Tra dieci anni la Puglia avrà quasi 113mila abitanti in meno di età compresa tra 15 e 64 anni. Perdendo il 12,7% della propria forza lavoro. Il terzo dato peggiore tra le regioni italiane secondo le stime fatte dal Centro studi della Cgia di Mestre qualora l’andamento demografico non dovesse cambiare.
La situazione in Italia
Percentuale molto al di sopra della media italiana, che è del 7,8%, comunque molto rilevante. Procedendo con questo andamento demografico, l’Italia nel 2025 avrà 2,9 milioni di potenziali lavoratori in meno. Un trend comune a tutte le zone del Paese, ma con percentuali molto diverse. Nel Nord Ovest, infatti, si attende un calo del 4,5%, che nel Nord Est sale al 5,3%. Nel Centro la perdita di popolazione in età lavorativa sarà del 7,1% rispetto all’attuale. Crollo nel Mezzogiorno: oltre un milione e mezzo di popolazione in meno tra 15 e 64 anni, -12,2%.
I dati in Puglia
Diverse province pugliesi compaiono tra quelle con la maggiore emorragia percentuale di potenziali lavoratori. Taranto è al decimo posto di questa non invidiabile classifica, con 48.471 residenti in meno tra 15 e 64 anni (-14%). Brindisi è 13esima (-13,4%).
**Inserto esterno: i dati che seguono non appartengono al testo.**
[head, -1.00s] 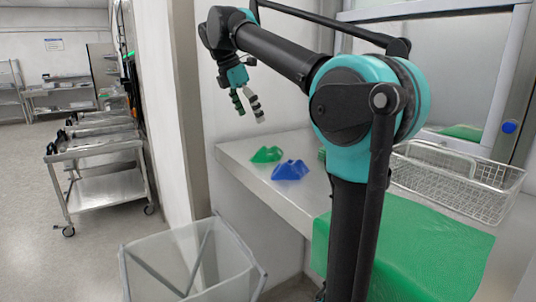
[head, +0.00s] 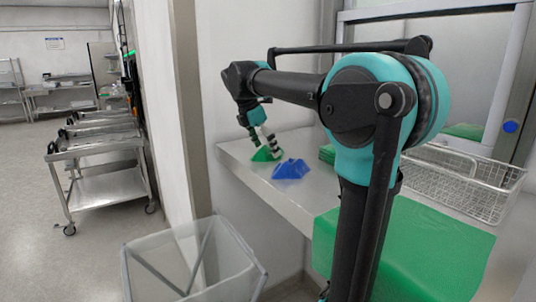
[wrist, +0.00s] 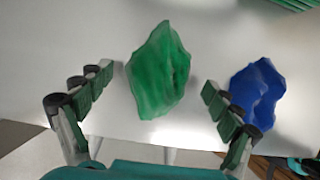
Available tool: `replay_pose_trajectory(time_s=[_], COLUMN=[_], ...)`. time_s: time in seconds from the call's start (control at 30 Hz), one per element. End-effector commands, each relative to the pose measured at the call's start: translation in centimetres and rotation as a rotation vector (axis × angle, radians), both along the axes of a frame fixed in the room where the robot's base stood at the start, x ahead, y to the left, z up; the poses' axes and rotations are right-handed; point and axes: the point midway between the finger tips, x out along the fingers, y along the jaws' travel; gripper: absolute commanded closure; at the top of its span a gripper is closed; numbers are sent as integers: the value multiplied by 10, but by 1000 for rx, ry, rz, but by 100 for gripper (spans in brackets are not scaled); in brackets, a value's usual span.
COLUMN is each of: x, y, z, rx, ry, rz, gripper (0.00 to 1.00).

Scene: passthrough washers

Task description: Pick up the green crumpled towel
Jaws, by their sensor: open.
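The green crumpled towel (head: 266,154) lies on the metal counter, to the left of a blue crumpled towel (head: 291,169). In the wrist view the green towel (wrist: 158,70) sits between my open fingers and a little beyond their tips. My gripper (head: 262,145) is just above the green towel in the head view and partly covers it. In the wrist view my gripper (wrist: 158,88) is open and empty, its right fingers close to the blue towel (wrist: 257,90). I cannot tell whether a finger touches the green towel.
The metal counter (head: 240,158) has a wire basket (head: 480,185) at the right and a green sheet (head: 420,245) over its front. A stack of green cloths (head: 327,153) lies behind my arm. A clear-sided bin (head: 190,265) stands below. Steel carts (head: 100,165) stand at left.

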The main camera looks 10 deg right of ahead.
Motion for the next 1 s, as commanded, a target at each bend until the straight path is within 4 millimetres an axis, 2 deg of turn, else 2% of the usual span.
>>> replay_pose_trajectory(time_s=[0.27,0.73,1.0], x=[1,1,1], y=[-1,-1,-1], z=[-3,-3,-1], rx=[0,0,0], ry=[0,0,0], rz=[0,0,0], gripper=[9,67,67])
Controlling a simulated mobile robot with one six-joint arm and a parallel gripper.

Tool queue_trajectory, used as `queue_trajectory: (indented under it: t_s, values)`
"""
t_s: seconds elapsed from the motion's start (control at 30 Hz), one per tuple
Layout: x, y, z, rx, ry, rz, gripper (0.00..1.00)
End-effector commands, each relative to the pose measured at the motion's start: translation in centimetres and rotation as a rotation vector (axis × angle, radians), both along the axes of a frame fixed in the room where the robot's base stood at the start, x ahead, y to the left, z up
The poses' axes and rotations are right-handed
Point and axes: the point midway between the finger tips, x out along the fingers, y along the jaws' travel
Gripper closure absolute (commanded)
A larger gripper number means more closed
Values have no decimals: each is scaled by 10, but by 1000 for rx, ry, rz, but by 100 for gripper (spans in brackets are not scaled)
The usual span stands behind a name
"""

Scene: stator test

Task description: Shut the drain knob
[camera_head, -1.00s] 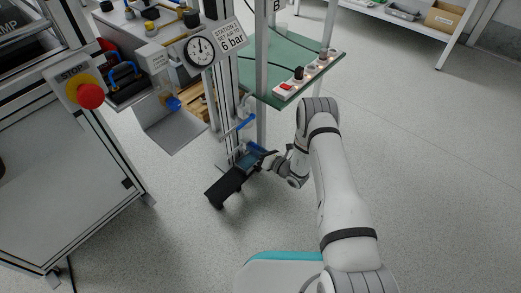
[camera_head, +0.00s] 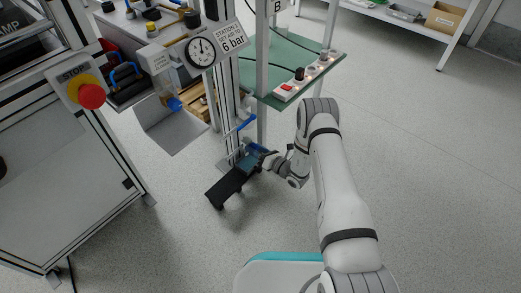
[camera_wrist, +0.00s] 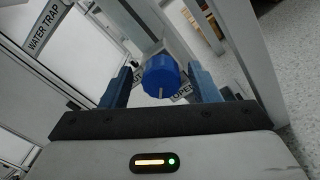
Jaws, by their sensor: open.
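The blue round drain knob (camera_wrist: 160,76) is in the middle of the wrist view, with a thin pale mark on its face. My gripper (camera_wrist: 159,82) is open, one blue finger to the left of the knob and one to the right. Gaps show on both sides, so the fingers do not appear to touch it. A label reading "OPEN" (camera_wrist: 183,91) is partly hidden behind the knob and right finger. In the head view my gripper (camera_head: 255,157) is low beside the metal uprights; the knob cannot be made out clearly there.
A "WATER TRAP" label (camera_wrist: 47,29) is at the upper left of the wrist view. The head view shows a pressure gauge (camera_head: 201,52), a red stop button (camera_head: 91,96) and a green shelf (camera_head: 285,62) with a power strip. Floor to the right is clear.

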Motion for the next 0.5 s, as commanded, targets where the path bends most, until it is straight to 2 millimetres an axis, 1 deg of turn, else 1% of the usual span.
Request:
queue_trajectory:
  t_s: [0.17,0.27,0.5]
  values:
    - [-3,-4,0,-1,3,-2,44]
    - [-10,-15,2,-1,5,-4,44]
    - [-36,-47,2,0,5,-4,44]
Foggia 15esima (-13,3%).
Barletta-Andria-Trani 18esima (-12,9%).
Lecce si trova al 22esimo posto, con un calo del 12,3%. Rispetto agli attuali 476.704 residenti di età compresa tra 15 e 64 anni, nel 2035, proseguendo con questo trend, si scenderà a 417.836 residenti, quasi 59mila potenziali lavoratori.
Poco più sotto c’è Bari, con un calo dell’11,8%.
Problemi anche per le imprese
La Cgia di Mestre evidenzia come nei prossimi anni le imprese siano destinate a subire dei contraccolpi molto preoccupanti.
Con difficoltà accresciute nel reperire giovani lavoratori da inserire nelle aziende artigiane, commerciali o industriali. Tanto più che non esistono misure efficaci in grado di modificare questa tendenza in tempi ragionevolmente brevi.
Inoltre, viene sottolineato, nemmeno il ricorso alla manodopera straniera potrà risolvere completamente la situazione. Di conseguenza, dobbiamo prepararci a un progressivo rallentamento del Pil, soprattutto nelle regioni e nelle province con un maggior calo demografico. A meno che le nuove tecnologie non determinino un radicale cambiamento dei processi produttivi.